D'autres plateformes en ligne ont résisté à la négociation avec les organes de presse de l'UE depuis l'adoption de la législation sur les droits voisins. Les batailles sur les droits d'auteur ont fait rage entre les entreprises de la Big Tech et les éditeurs d'actualités de l'UE pendant des années. L'année dernière, Google a finalement cédé et signé un accord avec l'Alliance pour la presse d'information générale (APIG), qui représente des centaines de groupes de presse français. Cet accord est intervenu après que l'APIG a également conclu un accord avec Facebook.
Les plateformes n'ont pas l'intention de se laisser faire pour autant
Cependant, à mesure que de plus en plus de pays adoptent des réglementations obligeant les plateformes en ligne à payer les fournisseurs d'informations, les plateformes ne sont pas devenues pour autant moins résistantes à la signature de tels accords.
Prenons l'exemple du Canada.
La loi canadienne sur l'information en ligne (C-18) oblige les plateformes numériques qui diffusent de l'information et dominent le marché à négocier équitablement et de bonne foi avec les entreprises de presse canadiennes pour pouvoir publier leurs nouvelles. Les partisans de la législation affirment qu'elle vise à sauver l'industrie de l'information du pays, qui est en difficulté depuis que les grandes plateformes accaparent une grande partie des recettes publicitaires. Pour illustrer cela, Chris Brittle, du parti libéral au pouvoir au Canada, a déclaré en mai de cette année qu'au moins 450 organes de presse avaient fermé dans le pays entre 2008 et 2021.
Selon lui, les éditeurs de presse restants ont besoin de plus d'argent pour éviter la fermeture. Il a déclaré que cet argent devrait provenir des plateformes numériques telles que Meta et Google, qui, selon lui, devraient générer 80 % des quelque 10 milliards de dollars de recettes publicitaires du pays en 2020. Mais ces entreprises ne voient pas la chose de la même manière. Meta, et d'une certaine manière Google, refusent catégoriquement de se plier à la loi. Mardi, Meta a commencé à bloquer les actualités sur ses plateformes Facebook et Instagram. Meta avait menacé à plusieurs reprises de cesser de diffuser les actualités au Canada si la loi était votée.
« Depuis plusieurs mois, nous avons été transparents sur nos préoccupations », a déclaré Rachel Curran, responsable des politiques publiques de Meta Canada, dans un communiqué mardi. « Il est basé sur la prémisse erronée selon laquelle Meta bénéficie injustement des contenus d'actualité partagés sur nos plateformes, alors que l'inverse est en fait vrai », a continué Rachel Curran. Selon des statistiques publiées par Meta, les messages contenant des liens vers des articles d'actualité représentent moins de 3 % de ce que les utilisateurs de Facebook voient sur leur fil d'actualité.
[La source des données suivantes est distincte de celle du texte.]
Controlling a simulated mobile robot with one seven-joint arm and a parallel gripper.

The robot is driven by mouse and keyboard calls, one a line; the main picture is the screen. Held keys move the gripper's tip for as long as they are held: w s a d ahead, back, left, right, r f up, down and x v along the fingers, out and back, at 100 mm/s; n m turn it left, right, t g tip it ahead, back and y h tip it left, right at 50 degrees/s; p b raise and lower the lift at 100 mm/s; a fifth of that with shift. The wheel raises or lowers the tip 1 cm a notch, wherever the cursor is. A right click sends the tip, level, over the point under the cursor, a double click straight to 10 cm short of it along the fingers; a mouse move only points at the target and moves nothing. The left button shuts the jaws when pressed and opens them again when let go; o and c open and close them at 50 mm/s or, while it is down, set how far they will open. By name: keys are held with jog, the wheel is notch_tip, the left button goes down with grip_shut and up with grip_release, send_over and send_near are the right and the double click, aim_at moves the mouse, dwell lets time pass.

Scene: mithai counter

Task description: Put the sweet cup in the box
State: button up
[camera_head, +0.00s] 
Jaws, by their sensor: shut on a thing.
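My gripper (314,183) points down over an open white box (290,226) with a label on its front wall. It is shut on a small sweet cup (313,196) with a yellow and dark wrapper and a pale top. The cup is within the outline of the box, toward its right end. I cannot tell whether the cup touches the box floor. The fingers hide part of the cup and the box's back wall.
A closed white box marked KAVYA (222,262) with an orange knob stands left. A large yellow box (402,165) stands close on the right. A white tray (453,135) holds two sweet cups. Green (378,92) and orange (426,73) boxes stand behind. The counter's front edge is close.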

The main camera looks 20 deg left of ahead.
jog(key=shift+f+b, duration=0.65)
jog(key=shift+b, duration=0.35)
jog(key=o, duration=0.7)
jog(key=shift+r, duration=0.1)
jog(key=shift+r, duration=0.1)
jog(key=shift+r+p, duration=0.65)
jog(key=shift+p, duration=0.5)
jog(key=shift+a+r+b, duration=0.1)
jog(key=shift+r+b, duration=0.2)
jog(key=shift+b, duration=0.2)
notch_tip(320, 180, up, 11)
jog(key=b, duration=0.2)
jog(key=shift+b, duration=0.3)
L'entreprise estime que les clics qu'elle fournit aux éditeurs d'actualités valent environ 173 millions de dollars en publicité gratuite. L'interdiction des actualités sur les plateformes Facebook et Instagram va se poursuivre au cours des prochaines semaines. Voici comment la fin de la disponibilité des actualités affecte le Canada :
- pour les éditeurs et diffuseurs canadiens de nouvelles, leurs liens d'actualités et le contenu affiché sur les plateformes ne pourront plus être consultés par les personnes au Canada ;
- les organes de presse internationaux continueront à pouvoir publier des liens et des contenus d'actualité, mais ces contenus ne pourront pas être consultés par les personnes résidant au Canada ;
- les utilisateurs canadiens ne pourront plus consulter ou partager des contenus d'actualité sur Facebook et Instagram, y compris des articles et des contenus audiovisuels provenant d'organes d'information.
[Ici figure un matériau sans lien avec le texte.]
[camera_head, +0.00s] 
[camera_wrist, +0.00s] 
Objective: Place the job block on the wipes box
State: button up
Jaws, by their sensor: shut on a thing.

Meta a également rappelé que les résidents canadiens peuvent toujours accéder aux nouvelles en ligne en allant directement sur les sites Web d'actualités, en utilisant des applications d'actualités mobiles et en s'abonnant à des éditeurs préférés. « À l'avenir, nous espérons que le gouvernement canadien reconnaîtra la valeur que nous apportons déjà à l'industrie de l'information et qu'il envisagera une réponse politique qui respecte les principes d'un Internet libre et ouvert, qui défend la diversité et l'innovation et qui reflète les intérêts de l'ensemble du paysage médiatique canadien », a déclaré Curran.
Aux États-Unis, une loi similaire connue sous le nom de Journalism Competition and Preservation Act progresse au Congrès et est conçue pour « fournir une sphère de sécurité temporaire aux éditeurs de contenu en ligne pour négocier collectivement avec les plateformes en ligne dominantes concernant les conditions dans lesquelles le contenu peut être distribué ».
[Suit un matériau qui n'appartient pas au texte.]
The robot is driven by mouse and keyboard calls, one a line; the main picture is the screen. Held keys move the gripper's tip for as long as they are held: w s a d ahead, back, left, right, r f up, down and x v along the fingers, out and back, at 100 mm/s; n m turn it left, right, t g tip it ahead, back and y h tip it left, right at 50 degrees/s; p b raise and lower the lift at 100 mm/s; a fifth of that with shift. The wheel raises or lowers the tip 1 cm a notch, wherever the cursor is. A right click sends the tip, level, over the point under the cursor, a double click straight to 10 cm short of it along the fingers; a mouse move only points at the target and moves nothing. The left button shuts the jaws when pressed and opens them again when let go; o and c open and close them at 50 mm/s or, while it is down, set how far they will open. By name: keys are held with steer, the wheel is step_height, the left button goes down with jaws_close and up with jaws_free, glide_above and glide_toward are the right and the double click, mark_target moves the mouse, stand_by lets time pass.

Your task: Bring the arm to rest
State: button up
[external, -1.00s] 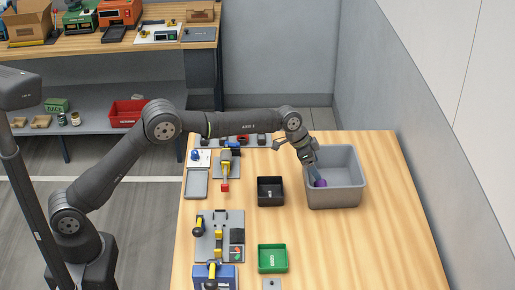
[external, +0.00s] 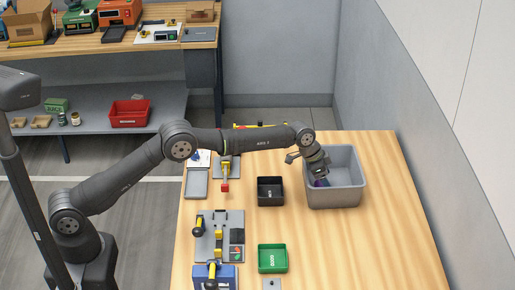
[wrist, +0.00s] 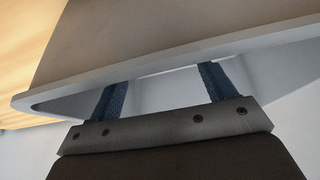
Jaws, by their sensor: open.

La Californie, où sont basées de nombreuses entreprises Big Tech, a lancé sa propre version de la loi, la California Journalism Preservation Act (CJPA), et les entreprises technologiques ne sont pas les seules à s'opposer à cette législation.
L'expert en droit d'Internet Eric Goldman a publié un blog en juin expliquant pourquoi il s'oppose à la loi californienne. Parmi ce qu'il considère comme des failles politiques majeures - telles que la prétendue violation du premier amendement et les plates-formes potentiellement incitatives pour supprimer le contenu des nouvelles (comme cela se produit au Canada) - Goldman a suggéré que « les principes sous-jacents à la CJPA ont été essayés dans d'autres pays, sans aucune apparente succès n'importe où ».